Atlanta is a famous spot for gay men of color, as well as a hub for queer activity in the south. For every 100,000 people, there are a whopping 12 gayborhood-approved businesses. Plus, if you want excellent LGBTQ reporting, the Georgia Voice is a fantastic LGBT-friendly newspaper that serves the greater Atlanta community.
8. Las Vegas, Nev.
Moving out from the South and heading into the desert, Las Vegas is one of the top 10 cities for LGBTQ people according to Vocativ due to its high number of pride events, robust LGBTQ newspaper circulation, and percentage of queer bars and clubs.
9. Washington, DC
If you're looking for the highest number of queer adults in any United States city, you can settle in Washington, DC, where a 10th of the adult population identifies as gay or lesbian — higher than any other city in the country.
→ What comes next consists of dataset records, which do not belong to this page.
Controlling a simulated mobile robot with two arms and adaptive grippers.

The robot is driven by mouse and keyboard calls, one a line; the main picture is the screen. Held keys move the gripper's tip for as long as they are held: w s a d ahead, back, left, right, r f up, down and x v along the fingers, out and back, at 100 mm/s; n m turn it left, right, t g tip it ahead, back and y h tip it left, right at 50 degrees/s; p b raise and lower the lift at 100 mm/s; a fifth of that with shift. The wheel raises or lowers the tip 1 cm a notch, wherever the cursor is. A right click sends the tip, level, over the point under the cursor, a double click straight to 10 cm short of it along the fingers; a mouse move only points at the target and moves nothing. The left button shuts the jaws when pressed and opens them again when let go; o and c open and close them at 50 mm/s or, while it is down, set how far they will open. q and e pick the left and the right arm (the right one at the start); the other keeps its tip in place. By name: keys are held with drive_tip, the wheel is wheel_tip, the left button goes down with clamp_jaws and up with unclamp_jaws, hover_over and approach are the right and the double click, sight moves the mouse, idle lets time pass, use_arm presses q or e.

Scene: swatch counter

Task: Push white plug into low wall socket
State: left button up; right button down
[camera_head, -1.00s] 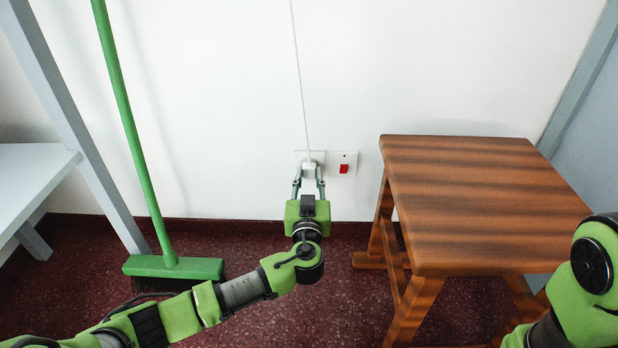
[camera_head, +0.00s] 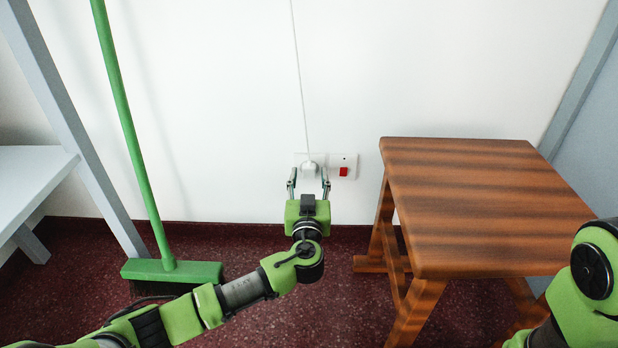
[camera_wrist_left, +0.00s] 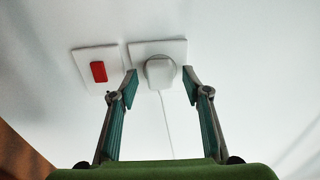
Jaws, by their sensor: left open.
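The white plug (camera_head: 309,171) sits at the white wall socket (camera_head: 301,158), low on the wall, with its thin white cord (camera_head: 301,80) running up. In the left wrist view the plug (camera_wrist_left: 159,73) lies against the round recess of the socket plate (camera_wrist_left: 172,46); I cannot tell how deep it is. My left gripper (camera_head: 308,180) is open, its fingers spread to either side of the plug and apart from it. It also shows open in the left wrist view (camera_wrist_left: 160,88). Only my right arm shows, at the right edge; its gripper is out of view.
A switch plate with a red rocker (camera_head: 343,171) is right of the socket. A striped wooden stool (camera_head: 470,200) stands to the right. A green broom (camera_head: 172,269) leans at the left, near a grey shelf (camera_head: 30,180).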

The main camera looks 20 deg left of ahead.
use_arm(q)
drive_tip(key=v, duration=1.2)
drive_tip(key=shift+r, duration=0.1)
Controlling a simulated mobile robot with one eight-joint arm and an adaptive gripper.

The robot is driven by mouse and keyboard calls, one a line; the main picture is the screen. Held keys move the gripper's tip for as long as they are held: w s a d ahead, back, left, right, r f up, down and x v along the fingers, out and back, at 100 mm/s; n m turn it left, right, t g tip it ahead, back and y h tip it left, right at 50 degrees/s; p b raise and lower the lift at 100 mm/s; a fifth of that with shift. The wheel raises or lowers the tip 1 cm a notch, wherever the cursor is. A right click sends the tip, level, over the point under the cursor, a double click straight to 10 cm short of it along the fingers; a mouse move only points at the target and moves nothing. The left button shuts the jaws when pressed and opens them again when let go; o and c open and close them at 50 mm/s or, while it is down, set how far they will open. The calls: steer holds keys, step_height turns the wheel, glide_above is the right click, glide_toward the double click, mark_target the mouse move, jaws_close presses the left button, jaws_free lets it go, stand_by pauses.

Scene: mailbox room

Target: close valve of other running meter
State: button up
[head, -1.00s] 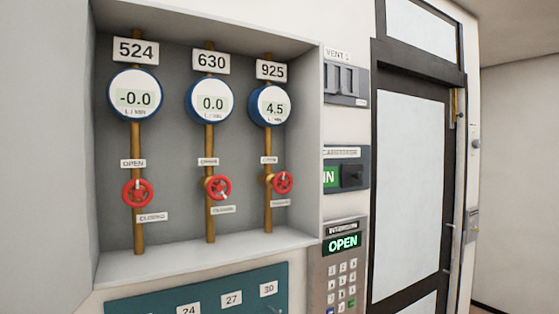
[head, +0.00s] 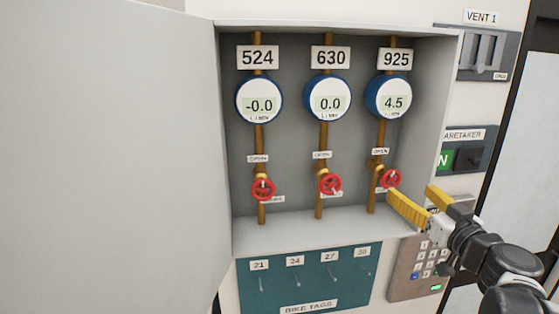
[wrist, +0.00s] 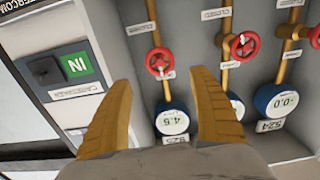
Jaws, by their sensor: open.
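Three meters hang in an open wall cabinet. Meter 925 (head: 389,97) on the right reads 4.5; meter 630 (head: 327,98) reads 0.0 and meter 524 (head: 259,99) reads -0.0. Each has a red wheel valve below it: the 925 valve (head: 391,179), the 630 valve (head: 330,184) and the 524 valve (head: 262,188). My gripper (head: 410,200), with yellow fingers, is open and empty, just right of and below the 925 valve. In the upside-down wrist view, the 925 valve (wrist: 160,63) lies beyond and between the open fingers (wrist: 160,105), apart from them.
The cabinet door (head: 110,150) stands open at left. The cabinet's lower ledge (head: 300,240) sits under the valves. A teal bike tags board (head: 310,285) is below. A keypad (head: 410,268), a caretaker switch (head: 465,158) and a vent panel (head: 485,52) are at right.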

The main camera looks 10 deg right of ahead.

For the recent college grad, this city is bustling with opportunity, from jobs in government and politics to journalism and reporting.
10. San Francisco, Calif.
If Southern California isn't your thing, try heading about six hours north of LA to San Francisco, another LGBTQ mecca with flourishing queer-friendly businesses, rainbow flags lighting up the gayborhoods (even when it's not pride month), and queer sex toy shops to satisfy all your bedroom desires. You'll be happy here no matter what kind of queer you are, especially if you're a tech queer. Recent development and growth of Silicon Valley with both established tech companies and startups is certainly a reason to head to San Fran if you're queer, but like LA, you might have to have 25 roommates to be able to afford it.